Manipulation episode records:
-- Begin --

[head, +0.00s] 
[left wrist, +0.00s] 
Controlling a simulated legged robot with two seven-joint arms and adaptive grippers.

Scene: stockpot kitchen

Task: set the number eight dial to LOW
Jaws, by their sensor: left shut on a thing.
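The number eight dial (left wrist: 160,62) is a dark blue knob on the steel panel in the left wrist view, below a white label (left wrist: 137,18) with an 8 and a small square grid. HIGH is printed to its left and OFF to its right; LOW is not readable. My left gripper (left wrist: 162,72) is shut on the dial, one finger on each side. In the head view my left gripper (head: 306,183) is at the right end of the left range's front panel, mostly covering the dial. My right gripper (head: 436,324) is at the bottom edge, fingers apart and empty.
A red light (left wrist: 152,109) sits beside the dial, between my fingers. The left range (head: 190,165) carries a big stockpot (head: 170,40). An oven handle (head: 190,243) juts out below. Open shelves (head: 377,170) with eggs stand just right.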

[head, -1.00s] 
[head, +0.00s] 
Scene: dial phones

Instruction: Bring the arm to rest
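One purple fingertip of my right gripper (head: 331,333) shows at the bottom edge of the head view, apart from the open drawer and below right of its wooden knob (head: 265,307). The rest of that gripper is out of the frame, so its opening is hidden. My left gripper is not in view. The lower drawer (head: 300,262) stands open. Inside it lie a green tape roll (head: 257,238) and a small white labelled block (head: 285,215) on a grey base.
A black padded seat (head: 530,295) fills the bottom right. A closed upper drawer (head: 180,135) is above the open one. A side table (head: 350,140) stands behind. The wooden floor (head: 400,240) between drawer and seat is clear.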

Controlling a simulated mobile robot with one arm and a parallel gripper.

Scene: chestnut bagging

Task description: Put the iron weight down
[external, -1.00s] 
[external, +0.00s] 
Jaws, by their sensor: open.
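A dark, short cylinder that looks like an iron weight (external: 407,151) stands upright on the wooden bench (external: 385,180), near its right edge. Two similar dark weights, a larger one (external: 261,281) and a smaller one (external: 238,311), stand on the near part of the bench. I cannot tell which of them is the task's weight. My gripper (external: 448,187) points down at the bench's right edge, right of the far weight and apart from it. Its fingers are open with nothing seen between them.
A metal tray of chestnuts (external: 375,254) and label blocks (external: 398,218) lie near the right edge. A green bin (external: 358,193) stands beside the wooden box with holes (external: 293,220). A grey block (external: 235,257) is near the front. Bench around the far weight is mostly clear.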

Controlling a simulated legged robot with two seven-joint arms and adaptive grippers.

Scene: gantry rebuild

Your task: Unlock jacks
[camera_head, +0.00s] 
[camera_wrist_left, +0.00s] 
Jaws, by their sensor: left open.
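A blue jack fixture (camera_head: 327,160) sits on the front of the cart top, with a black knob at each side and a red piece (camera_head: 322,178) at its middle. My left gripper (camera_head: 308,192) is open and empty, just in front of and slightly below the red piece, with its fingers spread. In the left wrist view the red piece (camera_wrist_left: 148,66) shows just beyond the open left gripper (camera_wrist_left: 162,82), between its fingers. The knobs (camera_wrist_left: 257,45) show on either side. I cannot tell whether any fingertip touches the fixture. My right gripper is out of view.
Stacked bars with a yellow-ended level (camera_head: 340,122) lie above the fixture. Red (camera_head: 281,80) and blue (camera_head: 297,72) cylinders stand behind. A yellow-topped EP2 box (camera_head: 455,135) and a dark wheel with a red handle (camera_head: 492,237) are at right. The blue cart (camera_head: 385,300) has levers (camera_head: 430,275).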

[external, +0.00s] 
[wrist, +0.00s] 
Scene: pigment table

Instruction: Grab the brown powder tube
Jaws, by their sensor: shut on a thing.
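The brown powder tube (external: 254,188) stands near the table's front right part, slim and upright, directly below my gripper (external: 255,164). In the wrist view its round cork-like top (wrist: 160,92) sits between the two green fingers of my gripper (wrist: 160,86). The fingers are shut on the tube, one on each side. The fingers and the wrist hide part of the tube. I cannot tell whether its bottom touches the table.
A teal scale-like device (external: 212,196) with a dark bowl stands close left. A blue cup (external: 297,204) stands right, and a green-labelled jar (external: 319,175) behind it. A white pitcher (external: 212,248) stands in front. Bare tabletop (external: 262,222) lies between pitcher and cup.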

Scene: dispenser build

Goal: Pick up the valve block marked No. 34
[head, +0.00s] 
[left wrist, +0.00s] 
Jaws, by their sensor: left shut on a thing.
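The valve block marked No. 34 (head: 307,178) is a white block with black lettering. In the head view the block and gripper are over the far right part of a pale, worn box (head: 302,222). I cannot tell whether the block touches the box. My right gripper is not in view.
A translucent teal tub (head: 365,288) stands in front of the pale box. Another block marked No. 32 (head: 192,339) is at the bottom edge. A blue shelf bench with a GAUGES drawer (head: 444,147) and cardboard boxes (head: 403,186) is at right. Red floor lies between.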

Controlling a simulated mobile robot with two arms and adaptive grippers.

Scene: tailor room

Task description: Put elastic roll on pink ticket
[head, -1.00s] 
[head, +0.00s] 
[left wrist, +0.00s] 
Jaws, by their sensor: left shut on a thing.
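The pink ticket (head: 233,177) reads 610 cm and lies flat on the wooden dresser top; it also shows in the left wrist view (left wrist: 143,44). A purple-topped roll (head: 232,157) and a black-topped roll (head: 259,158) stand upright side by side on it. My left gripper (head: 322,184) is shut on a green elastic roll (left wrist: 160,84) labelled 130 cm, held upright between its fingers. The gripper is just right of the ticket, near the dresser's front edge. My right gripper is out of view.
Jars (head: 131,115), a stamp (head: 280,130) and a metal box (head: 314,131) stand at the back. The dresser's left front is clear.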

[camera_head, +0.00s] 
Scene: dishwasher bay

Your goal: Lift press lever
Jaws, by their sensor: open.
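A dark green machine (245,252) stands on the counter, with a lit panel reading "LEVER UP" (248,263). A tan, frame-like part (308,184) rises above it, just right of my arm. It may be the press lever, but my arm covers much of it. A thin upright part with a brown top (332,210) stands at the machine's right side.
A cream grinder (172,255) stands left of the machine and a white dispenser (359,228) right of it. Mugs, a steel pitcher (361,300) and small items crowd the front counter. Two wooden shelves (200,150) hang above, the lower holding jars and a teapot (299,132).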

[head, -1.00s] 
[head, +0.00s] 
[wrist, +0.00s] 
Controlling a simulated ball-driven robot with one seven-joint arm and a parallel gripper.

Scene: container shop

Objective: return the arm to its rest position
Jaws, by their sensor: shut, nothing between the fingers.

-- End --

__The task__
Determine the number of lines containing "robot". Write only that number.

__Output for this exercise__
5